De uitspraak is gedaan door mr. H.G. Sevenster, lid van de enkelvoudige kamer, in aanwezigheid van mr. D.C.M. van Trappen, griffier. De beslissing werd openbaar uitgesproken op 11 april 2025.

Uitspraak

202501340/1/V3.
Datum uitspraak: 11 april 2025
AFDELING
BESTUURSRECHTSPRAAK
Uitspraak met toepassing van artikel 8:54, eerste lid, van de Algemene wet bestuursrecht op het hoger beroep van:
[appellant],
appellant,
tegen de uitspraak van de rechtbank Den Haag, zittingsplaats Utrecht, van 26 februari 2025 in zaak nr. NL25.7378 in het geding tussen:
appellant
en
de minister van Asiel en Migratie.
Procesverloop
Bij besluit van 15 februari 2025 heeft de minister appellant in bewaring gesteld.

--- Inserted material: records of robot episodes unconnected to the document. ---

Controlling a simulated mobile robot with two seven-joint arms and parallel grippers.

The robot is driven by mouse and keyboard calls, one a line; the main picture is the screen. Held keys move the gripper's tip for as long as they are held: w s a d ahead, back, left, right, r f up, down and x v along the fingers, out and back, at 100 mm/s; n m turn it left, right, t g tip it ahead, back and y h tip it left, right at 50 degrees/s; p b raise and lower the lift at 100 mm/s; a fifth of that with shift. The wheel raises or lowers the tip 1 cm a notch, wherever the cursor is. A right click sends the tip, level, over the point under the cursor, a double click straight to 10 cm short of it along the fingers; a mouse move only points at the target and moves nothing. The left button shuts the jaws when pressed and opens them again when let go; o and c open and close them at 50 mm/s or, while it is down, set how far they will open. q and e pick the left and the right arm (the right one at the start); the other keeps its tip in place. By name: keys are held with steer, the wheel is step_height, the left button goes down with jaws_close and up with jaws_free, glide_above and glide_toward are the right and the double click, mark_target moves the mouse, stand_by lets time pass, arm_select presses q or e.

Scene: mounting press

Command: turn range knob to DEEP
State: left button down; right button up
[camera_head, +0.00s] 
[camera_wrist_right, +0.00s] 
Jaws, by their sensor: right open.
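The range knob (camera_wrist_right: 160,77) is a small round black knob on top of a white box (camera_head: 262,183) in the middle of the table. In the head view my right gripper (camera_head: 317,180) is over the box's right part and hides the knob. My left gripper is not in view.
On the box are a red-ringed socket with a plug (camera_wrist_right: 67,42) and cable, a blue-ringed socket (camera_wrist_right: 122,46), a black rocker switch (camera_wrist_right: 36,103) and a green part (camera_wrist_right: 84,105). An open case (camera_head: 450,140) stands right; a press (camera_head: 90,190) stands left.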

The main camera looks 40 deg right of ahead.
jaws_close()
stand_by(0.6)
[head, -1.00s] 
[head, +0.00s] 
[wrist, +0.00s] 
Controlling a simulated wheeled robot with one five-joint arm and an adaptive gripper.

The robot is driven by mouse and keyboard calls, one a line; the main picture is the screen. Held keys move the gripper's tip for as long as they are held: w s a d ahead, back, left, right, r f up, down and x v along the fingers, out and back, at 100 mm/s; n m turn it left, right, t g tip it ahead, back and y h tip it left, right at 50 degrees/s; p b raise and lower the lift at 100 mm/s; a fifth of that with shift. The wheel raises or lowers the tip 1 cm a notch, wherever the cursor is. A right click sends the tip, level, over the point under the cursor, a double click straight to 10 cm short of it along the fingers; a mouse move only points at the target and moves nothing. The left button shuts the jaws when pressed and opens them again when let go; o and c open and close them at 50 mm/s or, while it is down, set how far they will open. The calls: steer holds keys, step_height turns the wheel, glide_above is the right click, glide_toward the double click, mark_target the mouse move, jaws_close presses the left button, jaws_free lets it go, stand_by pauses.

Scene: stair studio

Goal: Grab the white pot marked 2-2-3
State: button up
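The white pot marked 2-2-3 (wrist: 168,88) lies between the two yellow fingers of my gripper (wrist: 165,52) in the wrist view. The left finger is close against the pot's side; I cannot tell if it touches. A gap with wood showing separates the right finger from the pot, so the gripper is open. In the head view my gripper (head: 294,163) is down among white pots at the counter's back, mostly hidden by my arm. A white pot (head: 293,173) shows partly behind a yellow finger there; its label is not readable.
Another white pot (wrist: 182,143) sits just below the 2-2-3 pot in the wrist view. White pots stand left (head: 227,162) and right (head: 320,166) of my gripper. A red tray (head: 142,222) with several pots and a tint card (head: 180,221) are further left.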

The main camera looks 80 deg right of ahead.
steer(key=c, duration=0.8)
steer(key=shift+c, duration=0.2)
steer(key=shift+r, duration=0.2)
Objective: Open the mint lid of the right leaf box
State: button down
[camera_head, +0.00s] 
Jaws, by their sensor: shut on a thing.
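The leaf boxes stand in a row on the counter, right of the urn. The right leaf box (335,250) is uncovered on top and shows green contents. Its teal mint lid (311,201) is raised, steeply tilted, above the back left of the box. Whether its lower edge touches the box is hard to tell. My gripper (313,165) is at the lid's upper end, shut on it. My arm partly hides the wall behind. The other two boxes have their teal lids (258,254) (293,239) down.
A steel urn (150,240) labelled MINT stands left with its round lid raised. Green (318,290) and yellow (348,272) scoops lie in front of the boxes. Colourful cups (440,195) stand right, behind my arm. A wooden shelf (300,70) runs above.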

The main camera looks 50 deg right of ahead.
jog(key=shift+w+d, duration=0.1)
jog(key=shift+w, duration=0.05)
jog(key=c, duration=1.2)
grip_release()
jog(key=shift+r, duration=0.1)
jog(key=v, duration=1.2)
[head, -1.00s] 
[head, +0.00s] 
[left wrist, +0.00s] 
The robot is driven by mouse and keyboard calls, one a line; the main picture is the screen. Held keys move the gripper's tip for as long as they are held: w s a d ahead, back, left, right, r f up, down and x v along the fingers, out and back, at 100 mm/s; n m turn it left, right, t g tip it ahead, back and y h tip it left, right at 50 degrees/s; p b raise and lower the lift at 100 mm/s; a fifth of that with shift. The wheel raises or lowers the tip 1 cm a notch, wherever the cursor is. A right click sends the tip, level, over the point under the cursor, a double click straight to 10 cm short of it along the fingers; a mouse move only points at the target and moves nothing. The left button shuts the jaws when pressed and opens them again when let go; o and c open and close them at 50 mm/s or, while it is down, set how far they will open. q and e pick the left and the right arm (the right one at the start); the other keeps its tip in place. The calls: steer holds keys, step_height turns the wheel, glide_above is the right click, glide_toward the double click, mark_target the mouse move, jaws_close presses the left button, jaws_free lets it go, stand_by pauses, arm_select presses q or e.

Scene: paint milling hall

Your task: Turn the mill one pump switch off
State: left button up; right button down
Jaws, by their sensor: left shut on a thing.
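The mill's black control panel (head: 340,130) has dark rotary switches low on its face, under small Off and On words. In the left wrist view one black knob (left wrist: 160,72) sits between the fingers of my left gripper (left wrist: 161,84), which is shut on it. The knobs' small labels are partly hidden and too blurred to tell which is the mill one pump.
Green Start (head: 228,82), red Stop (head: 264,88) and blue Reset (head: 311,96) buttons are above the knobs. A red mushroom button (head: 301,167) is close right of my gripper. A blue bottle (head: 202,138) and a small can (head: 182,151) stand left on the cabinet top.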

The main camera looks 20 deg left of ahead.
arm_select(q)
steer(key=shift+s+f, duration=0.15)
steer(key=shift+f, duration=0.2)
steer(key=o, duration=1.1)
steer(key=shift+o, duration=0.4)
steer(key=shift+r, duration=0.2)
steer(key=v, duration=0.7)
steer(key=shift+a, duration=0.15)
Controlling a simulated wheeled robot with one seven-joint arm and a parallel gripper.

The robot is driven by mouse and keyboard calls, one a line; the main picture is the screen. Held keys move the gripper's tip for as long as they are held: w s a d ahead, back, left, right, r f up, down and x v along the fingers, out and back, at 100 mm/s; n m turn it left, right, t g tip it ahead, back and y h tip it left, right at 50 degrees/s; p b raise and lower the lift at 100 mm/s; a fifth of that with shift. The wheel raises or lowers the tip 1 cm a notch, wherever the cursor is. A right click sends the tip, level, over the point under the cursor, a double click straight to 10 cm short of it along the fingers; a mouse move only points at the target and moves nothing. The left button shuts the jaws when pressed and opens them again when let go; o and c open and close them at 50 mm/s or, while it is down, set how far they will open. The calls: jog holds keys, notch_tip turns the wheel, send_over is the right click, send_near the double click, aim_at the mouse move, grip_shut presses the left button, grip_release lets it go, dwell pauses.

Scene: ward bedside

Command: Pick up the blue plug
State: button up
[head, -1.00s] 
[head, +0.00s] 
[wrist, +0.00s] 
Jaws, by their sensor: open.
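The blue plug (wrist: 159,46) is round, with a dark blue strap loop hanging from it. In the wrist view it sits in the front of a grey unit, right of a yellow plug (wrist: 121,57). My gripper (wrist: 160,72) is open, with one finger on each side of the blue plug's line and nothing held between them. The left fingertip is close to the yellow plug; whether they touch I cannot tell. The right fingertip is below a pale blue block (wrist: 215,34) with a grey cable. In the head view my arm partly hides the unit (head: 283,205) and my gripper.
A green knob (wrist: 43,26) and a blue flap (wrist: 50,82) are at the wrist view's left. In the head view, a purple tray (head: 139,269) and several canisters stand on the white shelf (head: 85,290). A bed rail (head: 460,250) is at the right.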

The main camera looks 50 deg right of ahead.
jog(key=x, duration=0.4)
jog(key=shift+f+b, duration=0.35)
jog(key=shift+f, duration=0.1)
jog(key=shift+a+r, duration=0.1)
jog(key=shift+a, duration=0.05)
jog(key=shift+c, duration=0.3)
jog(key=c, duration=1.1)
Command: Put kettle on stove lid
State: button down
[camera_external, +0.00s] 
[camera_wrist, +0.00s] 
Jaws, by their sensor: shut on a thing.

Bij uitspraak van 26 februari 2025 heeft de rechtbank het daartegen door appellant ingestelde beroep ongegrond verklaard en het verzoek om schadevergoeding afgewezen.
Tegen deze uitspraak heeft appellant, vertegenwoordigd door mr. W.R.S. Ramhit, advocaat in Hoofddorp, hoger beroep ingesteld.
Overwegingen
1.       Het hoger beroep richt zich niet tegen de uitspraak van de rechtbank. Appellant legt namelijk niet uit waarom de uitspraak van de rechtbank volgens hem niet juist is. Daarom kan de Afdeling geen inhoudelijk oordeel geven over het hoger beroep (artikel 85 van de Vw 2000).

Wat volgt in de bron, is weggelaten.